To help you understand how these scams work, the Better Business Bureau Serving Central Indiana provides a real report from their Scam Tracker. The Scam Tracker is filled with information on trending scams in your area. This specific report was filed in Central Indianapolis, but reports of these scams can be found all across the state of Indiana.
Real Scam Report
In June 2018, an Indianapolis small business owner received a voicemail from Samantha Reid. The message said Reid was calling from Indianapolis Power & Light Company (IPL) to inform the business that the electricity for the commercial building would be cut off in 45 minutes unless a payment was received.
The business owner was out of town for work and did not have a copy of the IPL bill to reference the disconnect date. The business owner returned Reid's call and offered to make an online payment. Reid told the business owner not to pay online, because the online payment takes 48 hours to process, and the technicians were already on their way to cut off the electricity. The business owner explained to Reid that they were in Boston to attend an important seminar and asked if Reid could give them until tomorrow morning to pay, as they did not have a means of transportation while at the conference. Reid declined and told the business owner to take an Uber to go to CVS, purchase Green Dot cards, and call her before 6:00 PM to pay $1,500, including the deposit.
Fearing a big impact on the business if it lost electricity, the business owner left the seminar, paid for a $31 Uber ride, and went to CVS. The business owner did not know how Green Dot debit cards function, but Reid instructed the owner to use an ATM to take out cash and load the money onto the prepaid Green Dot debit cards. The business owner had to use three ATM cards to get the cash. Due to daily limits on the debit cards, the business owner was not able to get all the cash out.

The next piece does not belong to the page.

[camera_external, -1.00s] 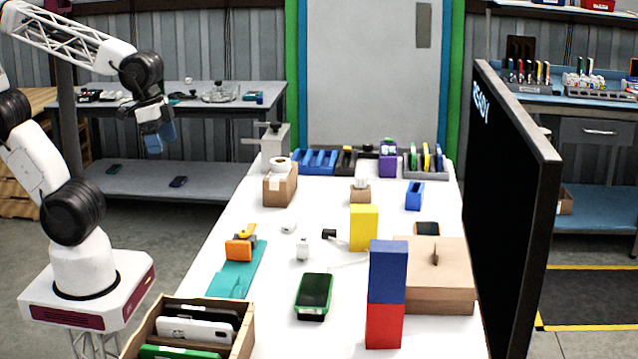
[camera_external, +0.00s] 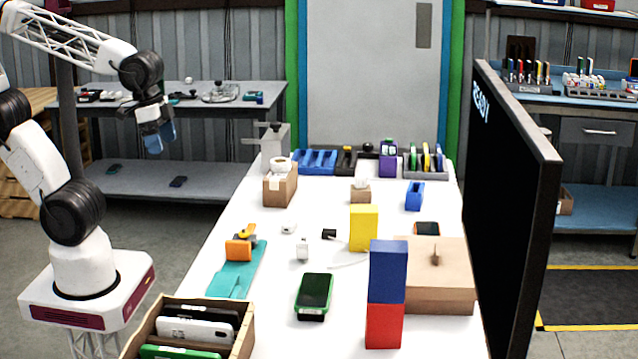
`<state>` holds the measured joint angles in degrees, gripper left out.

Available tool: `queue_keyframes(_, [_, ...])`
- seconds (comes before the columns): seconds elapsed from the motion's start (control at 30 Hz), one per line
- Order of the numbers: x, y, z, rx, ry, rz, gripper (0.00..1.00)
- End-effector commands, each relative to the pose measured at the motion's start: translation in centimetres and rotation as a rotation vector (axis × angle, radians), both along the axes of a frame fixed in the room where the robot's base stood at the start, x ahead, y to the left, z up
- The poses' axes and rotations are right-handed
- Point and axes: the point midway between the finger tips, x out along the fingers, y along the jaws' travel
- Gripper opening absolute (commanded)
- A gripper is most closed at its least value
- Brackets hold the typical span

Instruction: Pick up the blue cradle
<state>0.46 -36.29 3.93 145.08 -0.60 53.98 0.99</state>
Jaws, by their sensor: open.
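A small blue cradle (camera_external: 415,196) stands on the white table, right of centre toward the back, with clear table around it. My gripper (camera_external: 159,143) is at the upper left, in the air left of the table and far from the cradle. Its bluish fingers point down, and it is open with nothing between them.
A cardboard box (camera_external: 360,193) stands left of the cradle and a yellow block (camera_external: 363,228) nearer the camera. A blue block on a red one (camera_external: 385,325) rises in front. A large black screen (camera_external: 515,200) edges the table's right side. A purple object (camera_external: 388,159) stands behind.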

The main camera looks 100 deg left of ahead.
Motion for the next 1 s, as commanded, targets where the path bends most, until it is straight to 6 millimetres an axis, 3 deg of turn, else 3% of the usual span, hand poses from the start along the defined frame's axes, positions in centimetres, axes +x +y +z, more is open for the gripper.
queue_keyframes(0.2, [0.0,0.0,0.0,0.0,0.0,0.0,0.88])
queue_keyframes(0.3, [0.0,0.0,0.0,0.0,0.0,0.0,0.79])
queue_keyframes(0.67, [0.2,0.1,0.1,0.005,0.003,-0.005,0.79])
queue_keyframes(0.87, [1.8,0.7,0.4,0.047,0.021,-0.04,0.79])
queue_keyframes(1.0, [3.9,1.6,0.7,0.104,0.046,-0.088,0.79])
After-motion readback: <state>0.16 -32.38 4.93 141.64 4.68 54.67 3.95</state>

The business owner called Reid back to process what they could get: $1,450. Reid was disappointed the Green Dot debit card was Visa and not MasterCard, but that was all CVS had. Reid told the business owner she would have to make special arrangements to accept Visa cards. After Reid processed the Green Dot debit card, Reid told the business owner that she would put a hold on the other commercial account the business owner had. Reid told the business owner that they needed to pay and additional $1,232 to remove the disconnect status.

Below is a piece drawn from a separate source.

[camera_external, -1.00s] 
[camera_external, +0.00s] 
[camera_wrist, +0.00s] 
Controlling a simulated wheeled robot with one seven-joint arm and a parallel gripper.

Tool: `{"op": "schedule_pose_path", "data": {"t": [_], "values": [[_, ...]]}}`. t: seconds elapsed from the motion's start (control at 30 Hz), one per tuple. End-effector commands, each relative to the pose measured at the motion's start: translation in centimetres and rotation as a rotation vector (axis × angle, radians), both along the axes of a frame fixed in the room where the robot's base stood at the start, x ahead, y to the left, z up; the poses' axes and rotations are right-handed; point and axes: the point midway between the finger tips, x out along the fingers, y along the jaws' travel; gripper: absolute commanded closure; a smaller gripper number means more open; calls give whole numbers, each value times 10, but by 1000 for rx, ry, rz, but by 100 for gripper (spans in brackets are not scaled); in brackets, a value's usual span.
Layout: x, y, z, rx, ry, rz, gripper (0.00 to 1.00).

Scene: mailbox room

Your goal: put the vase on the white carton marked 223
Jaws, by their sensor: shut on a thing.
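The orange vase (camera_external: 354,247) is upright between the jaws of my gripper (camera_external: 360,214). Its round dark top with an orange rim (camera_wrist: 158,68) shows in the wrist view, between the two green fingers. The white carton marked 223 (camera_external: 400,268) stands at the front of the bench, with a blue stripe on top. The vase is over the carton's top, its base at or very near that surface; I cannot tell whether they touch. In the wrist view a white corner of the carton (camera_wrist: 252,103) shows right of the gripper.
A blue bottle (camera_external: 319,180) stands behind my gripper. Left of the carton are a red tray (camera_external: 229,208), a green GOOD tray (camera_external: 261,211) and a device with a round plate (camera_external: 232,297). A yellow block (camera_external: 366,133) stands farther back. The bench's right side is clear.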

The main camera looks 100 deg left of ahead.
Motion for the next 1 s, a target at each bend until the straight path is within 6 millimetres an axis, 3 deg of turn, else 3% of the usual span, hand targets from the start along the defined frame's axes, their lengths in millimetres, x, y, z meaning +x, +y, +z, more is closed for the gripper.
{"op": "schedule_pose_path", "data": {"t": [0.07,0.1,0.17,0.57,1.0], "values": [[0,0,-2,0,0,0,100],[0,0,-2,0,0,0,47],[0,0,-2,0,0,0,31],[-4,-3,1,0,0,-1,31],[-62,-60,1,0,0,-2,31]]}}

When the business owner returned from the trip, they checked their IPL account and did not see the payment of $1,450 posted. When the business owner called IPL customer service, they were told no one from IPL had called, and their bill was not due for two more days. The IPL customer service representative told the business owner that many IPL customers were getting these type of scam calls.
How to Spot These Scams
Con artists aren't just targeting people over the phone. Scammers use a variety of tricks to prey on utility customers. A "representative" may appear at your door in a plausible work uniform, claiming that the electric meter is not working properly and must be replaced immediately - at your expense. In a particularly alarming form of this con, the scammer may gain access to your home, claiming they need to make repairs or perform an energy audit, with the intent of stealing your valuables. These scams may also involve promises of energy discounts with the aim of taking your money, personal information, or possibly the account details needed to switch you to another utility provider without your consent (an illegal practice known as "slamming").
Don't assume the name/number on the caller I.D. is legitimate. This can be spoofed to appear like your utility company is the caller.
Never allow anyone into your home unless you have scheduled an appointment or reported a problem. Also, ask utility employees for proper identification before letting them enter.
Do not provide a prepaid card, wire transfer, or any other form of payment over the phone. These transactions may be difficult for law enforcement officials to trace.
Do not fall for the threat to turn off your power if you don't pay immediately. Even if it might be possible that you do have a past-due balance that needs to be paid, most companies provide past-due notices in writing before shutting off service, not just a single notification one hour before disconnection.
If you are concerned there truly might be a problem with your account, contact your provider by calling the number listed on your monthly bill.
If you suspect you have been impacted by a scam, notify your utility company of the impostor. Report it to your local police department and to the Better Business Bureau and/or the Federal Trade Commission.